Unbeknown to me at the time, inspiration had also been sought and granted here in the past. There are some unusual tales of people who have spent time here, seeking out the wild to inspire them and bring peace. While tales of Bonny Prince Charlie hanging out here while waiting for a boat to take him to France, deadly beasts rising from the deep, and sightings of the mythical island of Hy Brasil may be wildly exaggerated or fantastical, Glenlough’s past does reveal some characters.
Local man Dan Ward, AKA The New Zealander, returned from the southern hemisphere to Glenlough with his wife Rose in the early twentieth century. Here, they fulfilled their dream of ‘buying a valley’ and living in peace by the Atlantic ocean. They set up home in a simple stone dwelling with detached cow byre and set about tending their huge hill farm. But in 1926, they were joined by an unlikely visitor. American artist Rockwell Kent (who illustrated the most popular edition of Moby Dick), had arrived at Port in his quest to escape mankind. Finding 3 cottages there, he was crestfallen to discover that even ”at the end of the earth there was man”. He craved yet more isolation, reportedly pleading ”if we could only find a little house beyond mankind!” There was only one place to send a man with those wishes. Having been pointed up onto the hillside by locals, Kent explored the area and eventually found Dan and Rose Ward’s cottage in Glenlough Valley.

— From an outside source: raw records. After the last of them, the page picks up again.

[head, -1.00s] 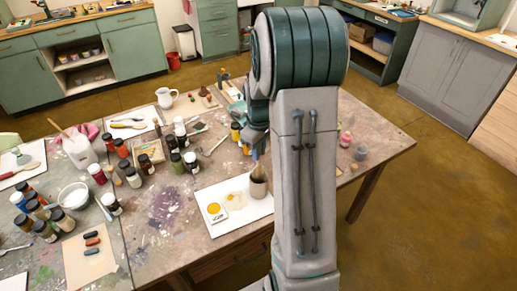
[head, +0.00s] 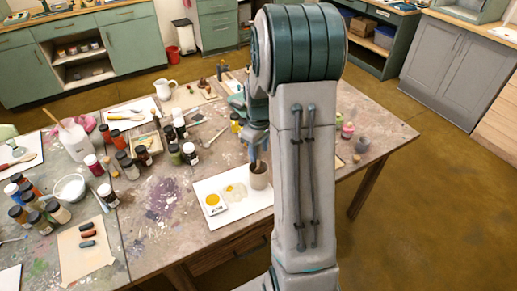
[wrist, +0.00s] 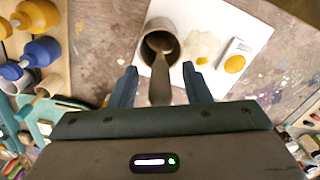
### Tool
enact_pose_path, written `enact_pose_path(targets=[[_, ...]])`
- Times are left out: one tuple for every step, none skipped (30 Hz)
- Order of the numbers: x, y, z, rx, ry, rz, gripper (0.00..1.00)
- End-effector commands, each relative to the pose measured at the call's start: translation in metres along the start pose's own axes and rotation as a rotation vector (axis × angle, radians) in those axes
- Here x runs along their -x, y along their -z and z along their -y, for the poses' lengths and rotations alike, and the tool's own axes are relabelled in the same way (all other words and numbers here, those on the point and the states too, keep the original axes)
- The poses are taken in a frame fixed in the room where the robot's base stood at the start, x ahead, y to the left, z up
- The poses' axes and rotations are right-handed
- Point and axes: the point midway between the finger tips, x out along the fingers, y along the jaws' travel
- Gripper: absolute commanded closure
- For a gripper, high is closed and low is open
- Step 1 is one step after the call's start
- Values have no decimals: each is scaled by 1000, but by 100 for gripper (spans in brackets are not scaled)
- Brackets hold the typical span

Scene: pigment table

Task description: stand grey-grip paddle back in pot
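A brown-grey pot (head: 259,179) stands on the white board at the front of the table. It also shows in the wrist view (wrist: 150,27). The grey-grip paddle (wrist: 160,85) has its lower end inside the pot, and its grip leans out over the rim toward the wrist camera. My gripper (wrist: 160,84) is open, with one blue finger on each side of the paddle's grip and a visible gap at both sides. In the head view, my gripper (head: 256,158) is just above the pot, partly hidden by my arm.
The white board (head: 228,216) also carries a yellow pigment dish (head: 212,200) and a pale smear. Several paint bottles (head: 180,155) crowd the table to the left. A pink bottle (head: 347,131) and a grey cup (head: 362,145) stand at right.

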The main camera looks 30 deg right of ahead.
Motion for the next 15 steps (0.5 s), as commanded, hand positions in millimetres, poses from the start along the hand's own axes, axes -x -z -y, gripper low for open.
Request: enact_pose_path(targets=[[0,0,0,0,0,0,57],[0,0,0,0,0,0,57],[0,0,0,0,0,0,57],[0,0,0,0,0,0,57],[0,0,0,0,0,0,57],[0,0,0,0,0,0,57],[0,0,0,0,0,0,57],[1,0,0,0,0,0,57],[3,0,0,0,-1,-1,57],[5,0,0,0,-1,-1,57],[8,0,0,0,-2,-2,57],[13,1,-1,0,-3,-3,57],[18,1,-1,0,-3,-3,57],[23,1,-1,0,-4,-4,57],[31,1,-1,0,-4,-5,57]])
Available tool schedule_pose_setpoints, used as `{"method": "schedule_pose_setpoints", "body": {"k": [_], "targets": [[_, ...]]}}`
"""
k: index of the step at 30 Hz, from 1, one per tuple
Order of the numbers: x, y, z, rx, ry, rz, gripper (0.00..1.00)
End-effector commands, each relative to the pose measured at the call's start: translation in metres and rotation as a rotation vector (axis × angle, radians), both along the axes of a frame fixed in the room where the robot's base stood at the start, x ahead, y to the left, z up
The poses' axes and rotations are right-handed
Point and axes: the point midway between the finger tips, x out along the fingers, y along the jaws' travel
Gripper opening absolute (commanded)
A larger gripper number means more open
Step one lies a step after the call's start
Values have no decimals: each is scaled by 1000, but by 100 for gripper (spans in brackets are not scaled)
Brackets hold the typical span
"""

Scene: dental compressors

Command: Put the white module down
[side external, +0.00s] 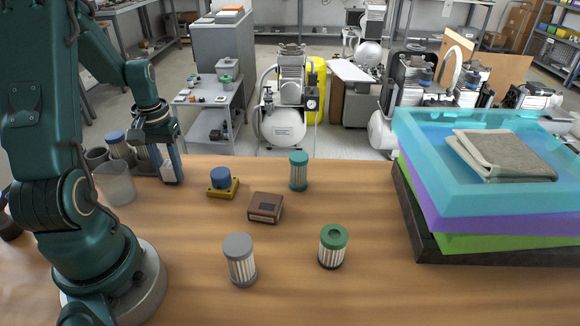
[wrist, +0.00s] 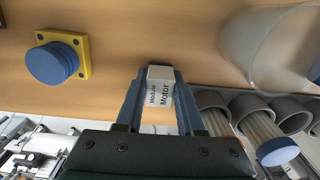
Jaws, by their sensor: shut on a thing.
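The white module (wrist: 160,92) is a small block with a label reading "Module Motor". My gripper (wrist: 158,84) is shut on it, with one blue-grey finger on each side. In the side external view the module (side external: 168,173) shows as a pale block at the tips of my gripper (side external: 174,168), which points down at the back left of the wooden table (side external: 330,290). The module is low, close to the tabletop. I cannot tell whether it touches the wood.
Left of the module stand a clear cup (side external: 115,184) and grey holders (side external: 97,157) with filters. A yellow-based blue knob (side external: 222,184), brown box (side external: 265,207) and several filters (side external: 240,259) stand rightward. Stacked coloured trays (side external: 430,185) fill the right.

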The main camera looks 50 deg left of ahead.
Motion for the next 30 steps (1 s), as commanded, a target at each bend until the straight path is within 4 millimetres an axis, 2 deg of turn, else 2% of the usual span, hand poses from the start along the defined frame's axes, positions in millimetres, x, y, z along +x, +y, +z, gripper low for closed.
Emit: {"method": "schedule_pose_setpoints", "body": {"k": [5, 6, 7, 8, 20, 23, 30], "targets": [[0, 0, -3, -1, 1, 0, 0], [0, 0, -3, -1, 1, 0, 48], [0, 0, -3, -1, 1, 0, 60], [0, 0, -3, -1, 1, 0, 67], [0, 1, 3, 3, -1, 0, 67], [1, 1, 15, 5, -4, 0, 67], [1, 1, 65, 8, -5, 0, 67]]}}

After some negotiations, Dan’s cow was evicted from the stone byre, which was then fixed up by the American. It was a far cry from the roaring twenties in New York. Kent though, had found exactly what he was looking for. The wild scenery and the ever changing skies over the Atlantic, provided an abundance of creative inspiration. While here, he painted some of his most famous and critically acclaimed work, most notably Annie McGinley – depicting the woman laying on her stomach as she sunbathed on Port Hill, Dan Ward’s Stack, and Sturrall. Kent’s happy and productive stay in Glenlough meant that when the next creative visitor showed up in south west Donegal, Dan Ward’s cottage came highly recommended.
Dylan Thomas, the brilliant but troubled Welsh poet/playwright, had been frogmarched to Ireland by his agent Geoffrey Grigson under doctors orders in 1935. Although a mere 20 years of age, the fledgling writer was already suffering from the effects of heavy alcohol consumption. Burned out, suffering from skin rashes, asthma and the excesses of his new found fame in the bright lights of London, he had been led to Donegal to recover from ‘the ravishes of drink’.

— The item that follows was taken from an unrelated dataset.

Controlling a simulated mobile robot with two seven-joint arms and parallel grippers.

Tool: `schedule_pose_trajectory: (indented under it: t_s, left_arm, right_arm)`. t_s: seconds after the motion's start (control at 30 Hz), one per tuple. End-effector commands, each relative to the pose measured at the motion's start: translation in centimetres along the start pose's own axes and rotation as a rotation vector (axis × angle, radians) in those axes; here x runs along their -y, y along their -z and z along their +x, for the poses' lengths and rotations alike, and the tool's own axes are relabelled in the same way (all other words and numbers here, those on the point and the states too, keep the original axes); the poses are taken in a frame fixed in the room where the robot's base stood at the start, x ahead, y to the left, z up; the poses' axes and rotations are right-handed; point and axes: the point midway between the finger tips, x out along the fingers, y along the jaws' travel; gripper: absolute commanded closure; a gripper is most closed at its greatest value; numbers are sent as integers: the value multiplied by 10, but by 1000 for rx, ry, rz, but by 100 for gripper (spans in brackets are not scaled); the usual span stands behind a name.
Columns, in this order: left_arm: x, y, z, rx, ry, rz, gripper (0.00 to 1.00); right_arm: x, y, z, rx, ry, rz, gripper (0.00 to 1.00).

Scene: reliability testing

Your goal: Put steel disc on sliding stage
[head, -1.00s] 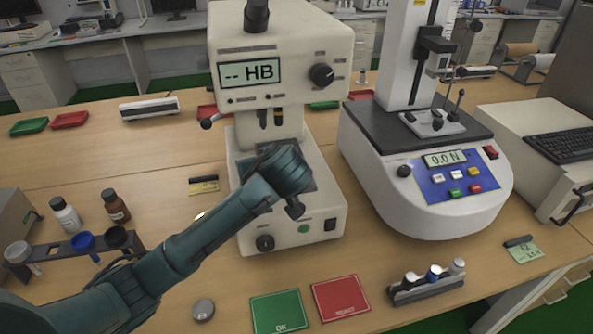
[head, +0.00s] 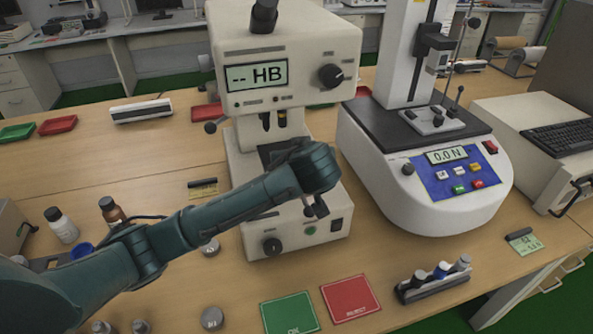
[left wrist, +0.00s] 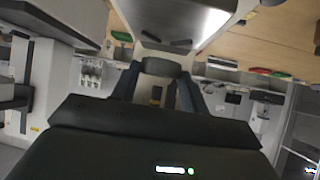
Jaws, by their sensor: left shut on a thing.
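The hardness tester (head: 283,65) with the "HB" display stands at the centre in the head view. Its dark stage (head: 277,150), which I take for the sliding stage, lies under the turret and is partly hidden by my left arm. My left gripper (head: 316,208) is in front of the tester's base, right of and below that stage. In the head view the held thing is hard to make out. My right gripper is out of view.
Loose round silver pieces (head: 212,318) lie at the front left, with another (head: 210,247) beside the tester. Green (head: 289,313) and red (head: 350,298) mats lie in front. Bottles (head: 62,225) stand left.

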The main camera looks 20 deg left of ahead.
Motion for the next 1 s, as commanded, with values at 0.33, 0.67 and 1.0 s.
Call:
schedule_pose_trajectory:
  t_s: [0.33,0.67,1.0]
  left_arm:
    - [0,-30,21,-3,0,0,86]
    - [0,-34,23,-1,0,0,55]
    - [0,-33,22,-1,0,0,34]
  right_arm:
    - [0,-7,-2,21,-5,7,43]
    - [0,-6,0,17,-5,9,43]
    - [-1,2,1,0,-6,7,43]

Grigson, stayed with Thomas for a short settling in period, before returning to London, leaving his client in peace (or so he thought) to produce some master works. Things did not go entirely to plan. Thomas was for a time content while staying alone in Dan Ward’s ad-hoc cottage studio, writing by morning and evening, and exploring the spectacular coastline in the afternoons by way of contemplative relaxation.
But the isolation, increasing boredom, and the temptation of the bottle soon got the better of him. By his own admission, as revealed in letters to trustee friends back home in Wales, his mood had quickly darkened to the extent that he was regularly haunted by twisted nightmares and self pity. He recounts a frightful night when he was haunted by ”Count Antigarlic . . . a strange Hungarian gentleman . . . coming down the hill in a cloak lined with spiders”.
Growing increasingly tormented, Dylan Thomas disappeared from Glenlough in late August 1935, leaving neither explanation nor payment for lodgings. Mr Grigson would later pick up the tab with Dan Ward, and retrace his client’s steps in a bid to determine what had come over the young poet in Donegal.
Rumor abounds regarding the time Dylan Thomas spent at Glenlough. It is thought that his regular nocturnal walks of many miles over the roadless hills to O’Donnells Pub in Meenaneary, were supplemented by a plentiful supply of local poitin. While the poems that he managed to write at Glenlough, including I, in my Intricate Image and the darkly twisted series of sonnets Altarwise by Owl Light had received moderate acclaim, they also served notice of his continued and ever more difficult battle with alcohol and ill health. Glenlough had not been as kind to Thomas as it had to Kent. The isolated cliffs and barren landscapes at Port and Glenlough had once again proven itself to be both beauty and beast.
The Wild Atlantic Way conjures images of land and sea colliding, nature as it’s most powerful, of rugged but beautiful coastlines, and peaceful remoteness. Port and Glenlough ticks all of those boxes, and much more. Better still, it is in Donegal, and as we all know, that makes it a wee bit extra special. Donegal puts the wild into the way, as evidenced by the description on Lonely Planet: ”Donegal is the wild child of Ireland’‘. Chronicles of Narnia novelist, CS Lewis, had his own word for it: ‘Donegality‘. Lewis created this word to describe the sense that there is something different about Donegal, that sets it apart from the rest of Ireland. Port and Glenlough is Donegality in the extreme. It is beautifully wild, and in local tongue: ”wild beautiful”. To discover which is wilder, you or Port and Glenlough, there is only one way to find out. Activate explorer mode.